## begin

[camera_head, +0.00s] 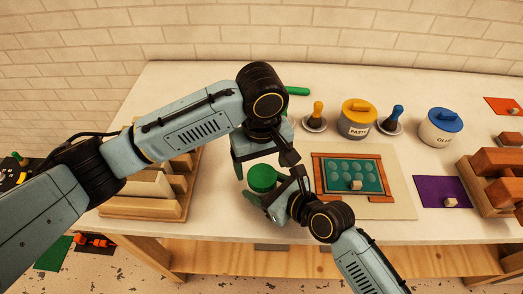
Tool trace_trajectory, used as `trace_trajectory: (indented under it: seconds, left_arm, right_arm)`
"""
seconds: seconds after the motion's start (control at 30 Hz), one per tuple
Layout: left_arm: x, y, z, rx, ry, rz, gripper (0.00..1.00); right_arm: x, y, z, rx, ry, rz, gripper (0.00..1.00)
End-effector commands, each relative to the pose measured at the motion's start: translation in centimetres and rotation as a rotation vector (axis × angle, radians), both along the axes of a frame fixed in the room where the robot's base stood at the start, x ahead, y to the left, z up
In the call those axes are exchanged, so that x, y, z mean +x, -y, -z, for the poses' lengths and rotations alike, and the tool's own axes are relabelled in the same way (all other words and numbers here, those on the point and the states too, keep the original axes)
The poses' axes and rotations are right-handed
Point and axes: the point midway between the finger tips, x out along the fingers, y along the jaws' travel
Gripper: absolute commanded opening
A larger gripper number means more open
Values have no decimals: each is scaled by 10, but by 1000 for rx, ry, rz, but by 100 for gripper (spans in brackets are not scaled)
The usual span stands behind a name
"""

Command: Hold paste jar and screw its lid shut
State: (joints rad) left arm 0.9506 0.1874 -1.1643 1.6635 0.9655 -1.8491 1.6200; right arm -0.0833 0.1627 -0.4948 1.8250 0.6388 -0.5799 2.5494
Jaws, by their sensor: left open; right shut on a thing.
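A green round thing (263,177) is held between the fingers of my right gripper (267,194) near the table's front edge. Its lower part is hidden by the gripper, so I cannot tell whether it is a lid alone or a lidded jar. My left gripper (263,158) is open just above and behind it, with its fingers spread to either side.
A white jar (437,134) with a blue lid stands at the back right. Yellow (317,112) and blue (395,116) handled tools stand beside the paste jar. A framed green board (342,178) lies right of the grippers. Wooden racks stand at the left (150,207) and right (483,190).

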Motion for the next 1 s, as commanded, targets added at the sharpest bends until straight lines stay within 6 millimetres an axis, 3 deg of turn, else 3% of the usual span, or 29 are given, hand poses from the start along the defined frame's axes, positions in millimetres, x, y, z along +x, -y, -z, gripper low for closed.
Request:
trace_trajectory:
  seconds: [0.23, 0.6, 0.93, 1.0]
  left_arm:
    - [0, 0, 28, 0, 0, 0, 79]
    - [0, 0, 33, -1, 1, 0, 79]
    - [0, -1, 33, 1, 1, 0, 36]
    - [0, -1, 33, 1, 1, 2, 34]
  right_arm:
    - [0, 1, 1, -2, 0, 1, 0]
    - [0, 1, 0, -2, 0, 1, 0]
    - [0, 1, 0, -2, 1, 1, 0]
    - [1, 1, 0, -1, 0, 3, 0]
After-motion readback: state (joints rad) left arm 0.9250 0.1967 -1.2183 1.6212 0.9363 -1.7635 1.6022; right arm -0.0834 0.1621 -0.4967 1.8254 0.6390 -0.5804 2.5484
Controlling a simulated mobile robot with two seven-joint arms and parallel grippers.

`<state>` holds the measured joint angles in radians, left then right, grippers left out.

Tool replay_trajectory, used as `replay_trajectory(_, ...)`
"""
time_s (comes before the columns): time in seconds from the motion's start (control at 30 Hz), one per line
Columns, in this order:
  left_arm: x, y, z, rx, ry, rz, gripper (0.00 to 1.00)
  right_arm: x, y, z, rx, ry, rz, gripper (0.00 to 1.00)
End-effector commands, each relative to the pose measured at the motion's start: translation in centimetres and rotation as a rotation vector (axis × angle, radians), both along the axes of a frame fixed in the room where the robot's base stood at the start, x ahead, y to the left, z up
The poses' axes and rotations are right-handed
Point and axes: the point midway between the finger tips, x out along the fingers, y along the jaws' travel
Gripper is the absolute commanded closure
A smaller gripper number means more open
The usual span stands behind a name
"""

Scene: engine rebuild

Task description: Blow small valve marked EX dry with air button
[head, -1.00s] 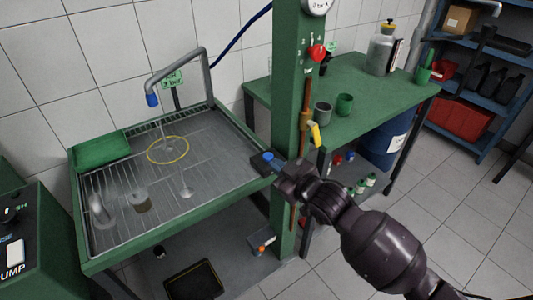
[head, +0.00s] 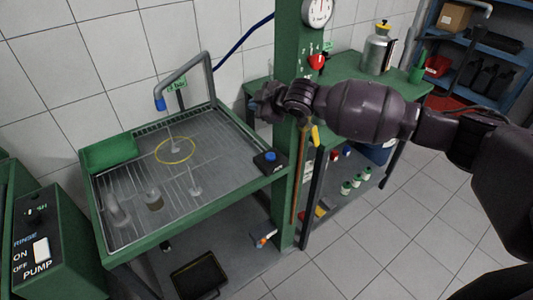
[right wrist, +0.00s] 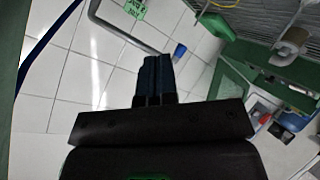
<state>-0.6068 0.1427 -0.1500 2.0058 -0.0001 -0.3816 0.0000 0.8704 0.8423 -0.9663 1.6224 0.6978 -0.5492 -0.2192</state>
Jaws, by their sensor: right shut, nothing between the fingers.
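The blue air button (head: 270,156) sits on a black box at the right corner of the wash tray (head: 140,250). The air nozzle (head: 160,103) has a blue tip and hangs over a yellow ring (head: 175,150) on the grate. A small pale valve (head: 175,147) stands inside the ring, below the nozzle. I cannot read an EX mark on either. My right gripper (head: 256,103) is shut and empty, above and apart from the button. Its fingers (right wrist: 153,75) show shut in the right wrist view. My left gripper is not in view.
A green post (head: 290,180) stands beside the tray. The pump box (head: 45,235) is at the left.

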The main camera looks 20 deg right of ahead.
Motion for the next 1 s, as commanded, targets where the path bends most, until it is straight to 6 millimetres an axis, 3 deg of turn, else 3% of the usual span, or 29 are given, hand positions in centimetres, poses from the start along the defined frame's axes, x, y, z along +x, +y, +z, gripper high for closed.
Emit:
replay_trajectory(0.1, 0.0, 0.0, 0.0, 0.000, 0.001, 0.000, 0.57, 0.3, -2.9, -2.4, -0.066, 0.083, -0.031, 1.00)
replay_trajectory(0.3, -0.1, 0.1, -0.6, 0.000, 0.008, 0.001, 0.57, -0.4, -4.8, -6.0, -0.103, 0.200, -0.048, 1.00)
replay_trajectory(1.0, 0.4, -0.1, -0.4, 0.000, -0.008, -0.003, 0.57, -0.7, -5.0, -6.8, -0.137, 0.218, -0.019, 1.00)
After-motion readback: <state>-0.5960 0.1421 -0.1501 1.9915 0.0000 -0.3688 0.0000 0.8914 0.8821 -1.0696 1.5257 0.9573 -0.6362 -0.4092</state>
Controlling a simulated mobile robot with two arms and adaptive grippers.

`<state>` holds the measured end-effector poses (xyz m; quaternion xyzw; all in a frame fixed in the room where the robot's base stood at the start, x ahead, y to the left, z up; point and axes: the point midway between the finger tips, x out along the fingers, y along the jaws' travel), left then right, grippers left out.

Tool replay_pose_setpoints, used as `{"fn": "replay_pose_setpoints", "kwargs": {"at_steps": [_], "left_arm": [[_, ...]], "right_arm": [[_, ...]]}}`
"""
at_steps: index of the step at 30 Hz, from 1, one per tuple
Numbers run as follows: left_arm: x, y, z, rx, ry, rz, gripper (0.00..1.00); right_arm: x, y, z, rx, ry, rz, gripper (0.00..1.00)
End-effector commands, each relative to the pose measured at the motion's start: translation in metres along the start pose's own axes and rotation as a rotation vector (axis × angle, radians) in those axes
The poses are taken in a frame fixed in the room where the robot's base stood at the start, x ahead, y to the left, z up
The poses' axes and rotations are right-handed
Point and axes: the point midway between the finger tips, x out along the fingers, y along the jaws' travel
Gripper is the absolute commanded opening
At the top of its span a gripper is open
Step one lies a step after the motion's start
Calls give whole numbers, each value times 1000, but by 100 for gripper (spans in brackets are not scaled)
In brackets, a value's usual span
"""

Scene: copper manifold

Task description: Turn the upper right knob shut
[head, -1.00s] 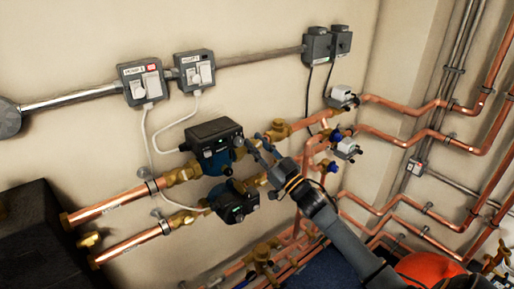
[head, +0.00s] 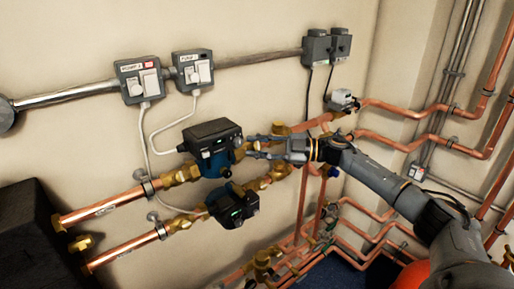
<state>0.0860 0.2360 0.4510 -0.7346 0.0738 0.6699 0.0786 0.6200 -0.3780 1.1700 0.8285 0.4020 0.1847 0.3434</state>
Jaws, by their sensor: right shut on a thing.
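The upper copper line runs through a dark blue pump (head: 212,146), with brass fittings on either side. My right gripper (head: 254,147) comes in from the right, its fingers pointing left just right of this pump. It is shut on the upper right knob, which is mostly hidden between and behind the fingers, so I cannot tell how far it is turned. A brass fitting (head: 280,129) shows just above the gripper. My left gripper is not in view.
A second pump (head: 232,205) sits below, close under my right gripper. Two grey switch boxes (head: 139,80) (head: 193,71) with white cables are on the wall above. Copper pipes (head: 400,130) run along the right side. A black box (head: 35,235) stands at lower left.

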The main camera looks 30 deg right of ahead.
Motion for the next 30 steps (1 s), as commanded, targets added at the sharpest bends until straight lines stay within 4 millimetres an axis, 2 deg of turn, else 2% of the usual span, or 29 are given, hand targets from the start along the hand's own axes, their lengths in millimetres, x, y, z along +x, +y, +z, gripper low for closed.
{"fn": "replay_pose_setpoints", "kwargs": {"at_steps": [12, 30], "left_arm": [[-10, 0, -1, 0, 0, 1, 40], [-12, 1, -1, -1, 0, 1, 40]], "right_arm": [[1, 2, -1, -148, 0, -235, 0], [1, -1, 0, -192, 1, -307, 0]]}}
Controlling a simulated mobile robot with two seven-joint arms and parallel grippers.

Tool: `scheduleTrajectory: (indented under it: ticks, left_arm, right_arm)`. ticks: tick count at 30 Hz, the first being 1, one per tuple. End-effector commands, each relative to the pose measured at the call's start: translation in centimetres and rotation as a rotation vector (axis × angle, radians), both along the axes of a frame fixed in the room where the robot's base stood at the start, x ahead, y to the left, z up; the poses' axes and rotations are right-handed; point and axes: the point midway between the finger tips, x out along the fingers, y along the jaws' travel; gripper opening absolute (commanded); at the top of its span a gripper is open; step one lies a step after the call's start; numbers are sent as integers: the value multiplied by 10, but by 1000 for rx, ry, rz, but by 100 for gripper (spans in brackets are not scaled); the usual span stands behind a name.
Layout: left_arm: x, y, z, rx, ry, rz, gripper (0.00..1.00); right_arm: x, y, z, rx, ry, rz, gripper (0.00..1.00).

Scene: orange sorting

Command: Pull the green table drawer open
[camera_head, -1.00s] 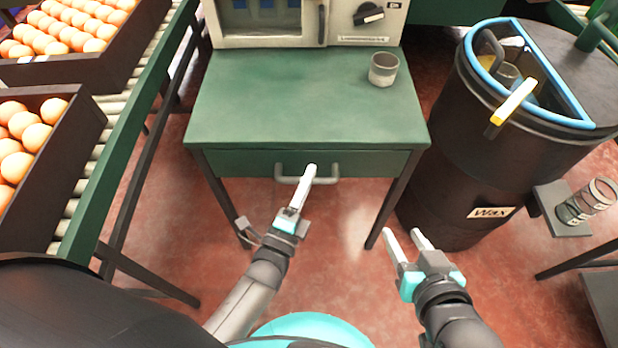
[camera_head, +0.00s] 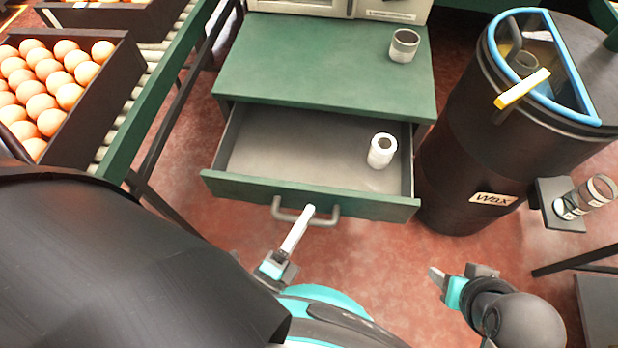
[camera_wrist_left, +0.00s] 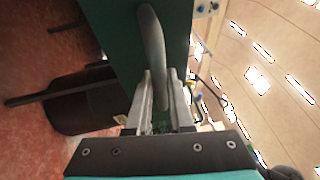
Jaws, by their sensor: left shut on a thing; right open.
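The green table drawer (camera_head: 350,203) is pulled well out from under the green table (camera_head: 320,70), and its grey inside shows. A white roll (camera_head: 382,150) stands in the drawer's right part. The drawer's grey bar handle (camera_head: 325,219) is on the middle of its front. My left gripper (camera_head: 306,212) is shut on this handle; the left wrist view shows the handle (camera_wrist_left: 152,45) between the two fingers (camera_wrist_left: 160,92). My right gripper (camera_head: 438,275) is open and empty above the floor, to the right and in front of the drawer.
A grey cup (camera_head: 404,45) stands on the table. A black wax barrel (camera_head: 470,140) with a blue-rimmed lid stands close to the right of the drawer. A conveyor with a crate (camera_head: 100,105) of oranges runs along the left. Red floor lies free in front.

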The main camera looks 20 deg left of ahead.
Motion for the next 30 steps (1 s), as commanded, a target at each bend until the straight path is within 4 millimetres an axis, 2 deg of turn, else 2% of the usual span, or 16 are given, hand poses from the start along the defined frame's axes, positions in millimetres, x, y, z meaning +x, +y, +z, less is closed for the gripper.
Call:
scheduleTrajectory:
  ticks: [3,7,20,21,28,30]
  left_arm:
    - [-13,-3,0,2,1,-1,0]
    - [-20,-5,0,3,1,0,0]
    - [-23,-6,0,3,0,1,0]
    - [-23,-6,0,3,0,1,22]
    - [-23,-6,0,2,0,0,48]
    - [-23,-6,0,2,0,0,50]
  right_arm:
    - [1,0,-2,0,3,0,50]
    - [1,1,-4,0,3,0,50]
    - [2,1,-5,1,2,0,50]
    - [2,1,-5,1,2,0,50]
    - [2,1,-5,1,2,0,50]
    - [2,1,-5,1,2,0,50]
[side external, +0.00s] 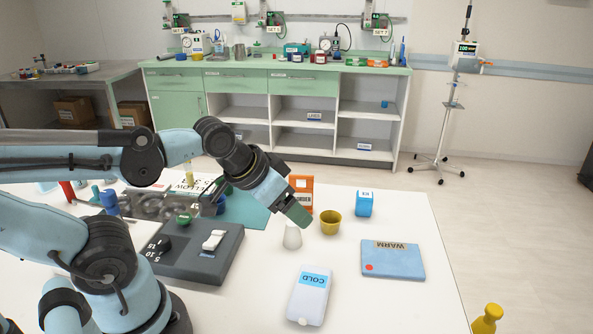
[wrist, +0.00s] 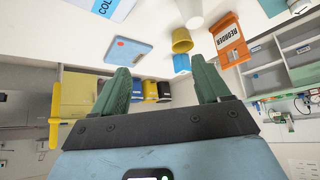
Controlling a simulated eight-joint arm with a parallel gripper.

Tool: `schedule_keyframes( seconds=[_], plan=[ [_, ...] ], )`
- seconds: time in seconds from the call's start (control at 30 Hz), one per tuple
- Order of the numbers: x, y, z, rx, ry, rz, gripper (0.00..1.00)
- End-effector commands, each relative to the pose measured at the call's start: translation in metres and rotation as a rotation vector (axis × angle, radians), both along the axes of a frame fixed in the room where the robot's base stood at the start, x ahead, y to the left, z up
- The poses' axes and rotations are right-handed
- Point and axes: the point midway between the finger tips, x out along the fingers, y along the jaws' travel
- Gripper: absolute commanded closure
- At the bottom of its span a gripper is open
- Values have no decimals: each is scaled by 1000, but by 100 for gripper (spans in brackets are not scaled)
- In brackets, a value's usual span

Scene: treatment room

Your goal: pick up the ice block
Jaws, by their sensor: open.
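A small blue block (side external: 365,204) with a white label, which looks like the ice block, stands on the white table right of the yellow cup. Its label is too small to read surely.
A yellow cup (side external: 330,223), a white cup (side external: 292,238) and an orange REORDER box (wrist: 230,42) stand close to the block. A blue WARM pad (side external: 393,262) and a white COLD pack (side external: 309,297) lie nearer the front. The table right of the block is clear.

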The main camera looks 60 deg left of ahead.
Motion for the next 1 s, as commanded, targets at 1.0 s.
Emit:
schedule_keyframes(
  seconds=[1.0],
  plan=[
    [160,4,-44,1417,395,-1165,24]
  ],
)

## end

• _Task requirements_:
Each line with the string "opening" in it needs to be found and copied.

• _Output for this exercise_:
Gripper: absolute commanded opening
Gripper is the absolute commanded opening
Tool: `scheduleTrajectory: (indented under it: ticks, left_arm, right_arm)`. ticks: tick count at 30 Hz, the first being 1, one per tuple. End-effector commands, each relative to the pose measured at the call's start: translation in centimetres and rotation as a rotation vector (axis × angle, radians), both along the axes of a frame fixed in the room where the robot's base stood at the start, x ahead, y to the left, z up; the poses' axes and rotations are right-handed; point and axes: the point midway between the finger tips, x out along the fingers, y along the jaws' travel; gripper opening absolute (commanded); at the top of its span a gripper is open; step one lies a step after the call's start; numbers are sent as integers: the value multiplied by 10, but by 1000 for rx, ry, rz, but by 100 for gripper (spans in brackets are not scaled); the usual span stands behind a name.

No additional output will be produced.